BUILD A NEW VIKINGS STADIUM IN DOWNTOWN MINNEAPOLIS

A new Vikings Stadium, located on the former site of the Metrodome, will be connected to the region's busiest transit hub (the Transportation Interchange) and will be designed to maximize Downtown's long-term entertainment value.

LEAD THE NATION IN TRANSPORTATION OPTIONS

Maintain and improve high capacity for commuters on our streets. Increase transit's mode share for daytime commuters from 40 percent to 60 percent. Increase circulation within Downtown by installing a Downtown Circulator (whether streetcars or zero emission busses), while intensifying regular transit service in close-in neighborhoods.

CREATE AND SUSTAIN A GREEN INFRASTRUCTURE AND SHOWCASE THE RIVERFRONT

Establish and intensify the tree canopy throughout Downtown. Create green corridors that connect downtown districts and close-in neighborhoods. Enhance and emphasize the Riverfront as a world-class destination and Downtown's green focal point.

FORGE CONNECTIONS TO THE UNIVERSITY OF MINNESOTA

Leverage the Central Corridor's light rail service to create a stronger link between campus and Downtown. Extend green corridors over the freeway trench that separates the CBD from the West Bank campus and establish a major new residential district on and around the new Vikings stadium site.

END STREET HOMELESSNESS

Extend housing and outreach efforts so that the 300-500 people who sleep outside or in inhumane places have shelter, treatment and job training that keeps them off the streets.

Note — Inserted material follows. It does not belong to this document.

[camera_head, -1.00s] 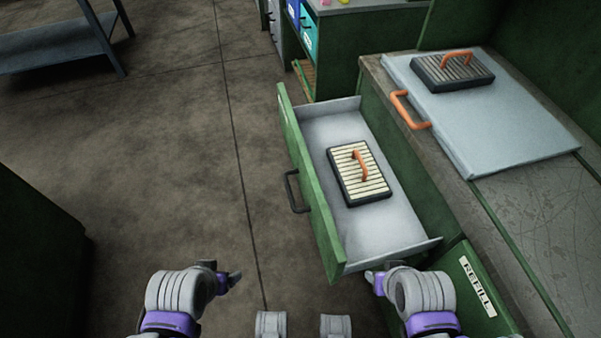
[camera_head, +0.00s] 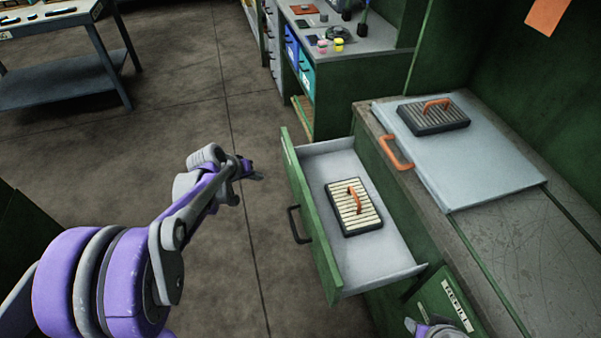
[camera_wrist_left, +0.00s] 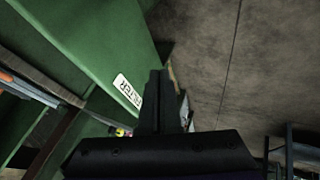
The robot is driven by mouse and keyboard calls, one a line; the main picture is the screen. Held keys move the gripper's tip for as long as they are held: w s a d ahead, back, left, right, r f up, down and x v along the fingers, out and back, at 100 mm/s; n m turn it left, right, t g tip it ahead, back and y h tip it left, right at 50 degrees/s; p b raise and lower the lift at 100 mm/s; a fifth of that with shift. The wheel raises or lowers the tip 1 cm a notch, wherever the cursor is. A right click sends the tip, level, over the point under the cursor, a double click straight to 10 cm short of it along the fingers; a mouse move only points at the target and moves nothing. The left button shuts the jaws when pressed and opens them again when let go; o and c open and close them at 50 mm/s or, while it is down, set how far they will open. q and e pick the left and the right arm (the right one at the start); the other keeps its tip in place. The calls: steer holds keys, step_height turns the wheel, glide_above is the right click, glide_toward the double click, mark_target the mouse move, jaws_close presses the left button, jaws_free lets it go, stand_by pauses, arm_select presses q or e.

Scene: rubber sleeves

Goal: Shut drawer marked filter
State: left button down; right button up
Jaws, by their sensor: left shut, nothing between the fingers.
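The green drawer (camera_head: 316,225) stands pulled out from the cabinet, with a dark handle (camera_head: 298,224) on its front. A ribbed cream filter block (camera_head: 352,214) with an orange handle lies inside it. In the left wrist view the drawer front (camera_wrist_left: 95,45) carries a white label reading FILTER (camera_wrist_left: 127,90). My left gripper (camera_head: 258,175) is shut and empty, over the floor to the left of the drawer front and apart from it in the head view. Part of my right arm (camera_head: 435,328) shows at the bottom edge near the REFILL label; its fingers cannot be made out.
A grey lid (camera_head: 500,180) with an orange handle (camera_head: 396,152) lies on the worktop, bearing a dark ribbed block (camera_head: 434,118). A bench (camera_head: 345,40) with blue and teal drawers stands behind. The floor left of the drawer is clear.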

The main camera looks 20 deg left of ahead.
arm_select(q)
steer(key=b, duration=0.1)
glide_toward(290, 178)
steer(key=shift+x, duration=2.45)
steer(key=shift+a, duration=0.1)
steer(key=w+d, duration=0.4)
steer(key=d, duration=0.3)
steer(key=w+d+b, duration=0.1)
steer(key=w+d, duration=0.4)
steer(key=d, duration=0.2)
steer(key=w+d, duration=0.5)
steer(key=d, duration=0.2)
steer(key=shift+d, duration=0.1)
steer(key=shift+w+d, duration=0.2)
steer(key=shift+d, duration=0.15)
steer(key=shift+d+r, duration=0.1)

LAUNCH A CIVIC FESTIVAL OF IDEAS AND CIVIC ENGAGEMENT

An annual festival will bring visitors, innovative thinking and civic energy to a city already noted for its citizen involvement. The festival will focus on creating a better future for all - locally, nationally and globally.

INTERSECTIONS DOWNTOWN 2025 PLAN

Intersections 2025 is a planning vehicle to help leaders and citizens build on Downtown's assets and guide its development in ways that reflect the community's aspirations for a Downtown Minneapolis that is thriving, livable, green, connected, exciting and welcoming in the decades ahead.

Cities are constantly evolving; they are periodically shaped and reshaped by global forces and shifting markets.

INTERSECTIONS 2025 is a product of the Minneapolis Downtown Council, the city's premier business organization. The plan reflect a community for a thriving, livable, green, connected, exciting and welcoming Downtown in the decades ahead.

It's built on the previous plans. The series began in the late 1950s and has been updated every 10 to 15 years, most recently by "Minneapolis Downtown 2010" in 1996.

Visit Other Sites In The Downtown 2025 Plan Network:

History as Prologue

As in the past, Downtown's future rests on sound planning. Planning is not an exercise in wishful thinking, but a careful, realistic anticipation of the future based on the best possible evidence. Only through sound planning can citizens achieve the city they want, rather than having to settle for whatever comes along. Minneapolis has always felt compelled to take an active hand in its future. The tone was set in the 1880s when the park system's farsighted pioneers began laying out a network of public lakeshore and greenways.